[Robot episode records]
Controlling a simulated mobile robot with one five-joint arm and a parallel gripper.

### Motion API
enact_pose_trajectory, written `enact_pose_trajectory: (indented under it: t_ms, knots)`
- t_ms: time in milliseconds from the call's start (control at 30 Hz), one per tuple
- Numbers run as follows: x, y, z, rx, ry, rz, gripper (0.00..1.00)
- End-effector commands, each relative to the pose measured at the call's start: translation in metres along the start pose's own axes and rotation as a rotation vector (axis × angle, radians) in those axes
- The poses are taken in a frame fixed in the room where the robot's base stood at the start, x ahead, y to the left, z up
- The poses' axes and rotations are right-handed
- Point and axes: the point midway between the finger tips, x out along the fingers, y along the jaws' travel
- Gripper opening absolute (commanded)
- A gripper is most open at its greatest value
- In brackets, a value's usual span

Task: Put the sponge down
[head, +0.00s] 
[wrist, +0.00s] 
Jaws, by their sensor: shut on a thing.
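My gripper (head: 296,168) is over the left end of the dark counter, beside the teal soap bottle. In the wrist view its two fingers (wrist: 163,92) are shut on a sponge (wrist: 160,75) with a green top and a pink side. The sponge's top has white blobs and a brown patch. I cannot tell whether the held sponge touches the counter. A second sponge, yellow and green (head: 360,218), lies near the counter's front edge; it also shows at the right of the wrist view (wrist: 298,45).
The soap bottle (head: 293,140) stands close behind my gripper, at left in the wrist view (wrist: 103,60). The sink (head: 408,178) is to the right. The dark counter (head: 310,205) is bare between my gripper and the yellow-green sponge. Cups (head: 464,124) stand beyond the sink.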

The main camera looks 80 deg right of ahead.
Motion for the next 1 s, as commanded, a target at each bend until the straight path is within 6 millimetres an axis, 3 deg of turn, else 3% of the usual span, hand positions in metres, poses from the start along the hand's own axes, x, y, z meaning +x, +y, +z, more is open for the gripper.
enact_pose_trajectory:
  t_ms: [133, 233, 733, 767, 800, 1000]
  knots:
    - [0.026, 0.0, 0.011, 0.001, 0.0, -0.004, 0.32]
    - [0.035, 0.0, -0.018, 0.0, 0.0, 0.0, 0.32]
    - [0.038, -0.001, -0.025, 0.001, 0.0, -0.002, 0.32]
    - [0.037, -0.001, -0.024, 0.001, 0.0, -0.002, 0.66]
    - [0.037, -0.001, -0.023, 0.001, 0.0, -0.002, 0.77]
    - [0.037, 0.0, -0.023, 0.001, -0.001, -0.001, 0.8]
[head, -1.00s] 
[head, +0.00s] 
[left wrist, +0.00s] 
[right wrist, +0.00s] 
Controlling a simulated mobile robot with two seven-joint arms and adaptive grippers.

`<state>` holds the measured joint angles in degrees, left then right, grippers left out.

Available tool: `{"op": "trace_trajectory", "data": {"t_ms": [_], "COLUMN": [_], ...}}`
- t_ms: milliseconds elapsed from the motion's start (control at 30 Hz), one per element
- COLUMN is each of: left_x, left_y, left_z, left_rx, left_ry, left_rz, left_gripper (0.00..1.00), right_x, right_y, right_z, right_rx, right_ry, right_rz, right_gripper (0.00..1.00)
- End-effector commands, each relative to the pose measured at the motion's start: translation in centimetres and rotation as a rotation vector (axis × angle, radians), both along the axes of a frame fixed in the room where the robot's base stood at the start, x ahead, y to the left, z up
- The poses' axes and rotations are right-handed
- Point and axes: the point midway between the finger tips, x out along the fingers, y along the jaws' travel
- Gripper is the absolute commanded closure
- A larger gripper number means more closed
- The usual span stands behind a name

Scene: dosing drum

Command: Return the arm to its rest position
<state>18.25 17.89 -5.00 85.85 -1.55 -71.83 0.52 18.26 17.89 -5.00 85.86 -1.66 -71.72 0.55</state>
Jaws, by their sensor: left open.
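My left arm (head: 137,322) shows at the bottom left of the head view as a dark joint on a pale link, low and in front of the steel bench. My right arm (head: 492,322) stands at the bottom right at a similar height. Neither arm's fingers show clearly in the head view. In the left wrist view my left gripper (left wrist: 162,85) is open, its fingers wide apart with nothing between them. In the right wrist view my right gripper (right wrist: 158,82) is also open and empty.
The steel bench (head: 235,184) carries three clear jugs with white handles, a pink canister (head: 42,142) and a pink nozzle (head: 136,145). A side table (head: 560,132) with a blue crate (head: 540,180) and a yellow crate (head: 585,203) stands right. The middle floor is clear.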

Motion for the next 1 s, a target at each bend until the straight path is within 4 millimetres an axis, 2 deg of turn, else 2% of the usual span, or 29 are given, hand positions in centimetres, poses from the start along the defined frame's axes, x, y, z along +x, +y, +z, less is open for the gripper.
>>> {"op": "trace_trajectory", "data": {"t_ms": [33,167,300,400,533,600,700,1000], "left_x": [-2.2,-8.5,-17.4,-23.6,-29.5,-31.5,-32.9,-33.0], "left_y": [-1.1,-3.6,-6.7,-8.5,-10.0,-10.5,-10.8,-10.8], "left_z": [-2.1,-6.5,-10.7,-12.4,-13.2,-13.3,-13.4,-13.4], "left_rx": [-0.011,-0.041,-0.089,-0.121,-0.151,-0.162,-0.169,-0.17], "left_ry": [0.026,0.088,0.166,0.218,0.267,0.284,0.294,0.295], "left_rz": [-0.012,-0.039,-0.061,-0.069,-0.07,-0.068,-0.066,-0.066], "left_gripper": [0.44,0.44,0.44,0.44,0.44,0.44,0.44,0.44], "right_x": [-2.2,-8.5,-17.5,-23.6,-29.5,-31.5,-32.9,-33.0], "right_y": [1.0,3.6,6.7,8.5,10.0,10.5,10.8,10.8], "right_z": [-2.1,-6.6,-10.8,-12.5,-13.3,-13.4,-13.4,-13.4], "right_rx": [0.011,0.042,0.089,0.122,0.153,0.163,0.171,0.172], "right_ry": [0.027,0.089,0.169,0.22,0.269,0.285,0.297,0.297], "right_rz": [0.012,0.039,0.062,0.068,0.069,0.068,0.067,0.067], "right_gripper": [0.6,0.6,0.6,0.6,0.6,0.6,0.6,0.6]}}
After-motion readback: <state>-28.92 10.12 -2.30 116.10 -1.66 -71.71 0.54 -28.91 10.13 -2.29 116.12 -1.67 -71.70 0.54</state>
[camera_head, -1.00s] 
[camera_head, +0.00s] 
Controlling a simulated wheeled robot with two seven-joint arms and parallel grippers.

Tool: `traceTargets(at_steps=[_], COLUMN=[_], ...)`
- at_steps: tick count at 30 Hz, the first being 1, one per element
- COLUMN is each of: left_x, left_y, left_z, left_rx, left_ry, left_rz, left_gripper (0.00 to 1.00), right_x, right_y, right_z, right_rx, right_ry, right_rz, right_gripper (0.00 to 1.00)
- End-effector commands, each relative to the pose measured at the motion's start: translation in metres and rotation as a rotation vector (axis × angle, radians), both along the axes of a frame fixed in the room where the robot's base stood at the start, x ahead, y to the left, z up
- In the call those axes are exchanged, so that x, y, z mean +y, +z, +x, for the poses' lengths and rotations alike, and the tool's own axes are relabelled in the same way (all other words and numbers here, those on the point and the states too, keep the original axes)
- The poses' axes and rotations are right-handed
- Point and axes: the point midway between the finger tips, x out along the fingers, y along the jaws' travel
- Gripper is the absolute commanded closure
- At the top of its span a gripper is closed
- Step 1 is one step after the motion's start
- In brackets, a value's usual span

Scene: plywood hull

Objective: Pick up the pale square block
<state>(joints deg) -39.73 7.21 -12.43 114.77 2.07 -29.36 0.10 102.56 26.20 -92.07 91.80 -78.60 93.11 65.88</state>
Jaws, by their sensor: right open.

== Aim ==
Take the line that contains "Jaws, by their sensor: left open.", the line that contains "Motion for the next 1 s, a target", and all lines between, and give them again exactly; include no other line.

== Complete response ==
Jaws, by their sensor: left open.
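My left arm (head: 137,322) shows at the bottom left of the head view as a dark joint on a pale link, low and in front of the steel bench. My right arm (head: 492,322) stands at the bottom right at a similar height. Neither arm's fingers show clearly in the head view. In the left wrist view my left gripper (left wrist: 162,85) is open, its fingers wide apart with nothing between them. In the right wrist view my right gripper (right wrist: 158,82) is also open and empty.
The steel bench (head: 235,184) carries three clear jugs with white handles, a pink canister (head: 42,142) and a pink nozzle (head: 136,145). A side table (head: 560,132) with a blue crate (head: 540,180) and a yellow crate (head: 585,203) stands right. The middle floor is clear.

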Motion for the next 1 s, a target at each bend until the straight path is within 4 millimetres an axis, 2 deg of turn, else 2% of the usual span, or 29 are given, hand positions in centimetres, poses from the start along the defined frame's axes, x, y, z along +x, +y, +z, less is open for the gripper.

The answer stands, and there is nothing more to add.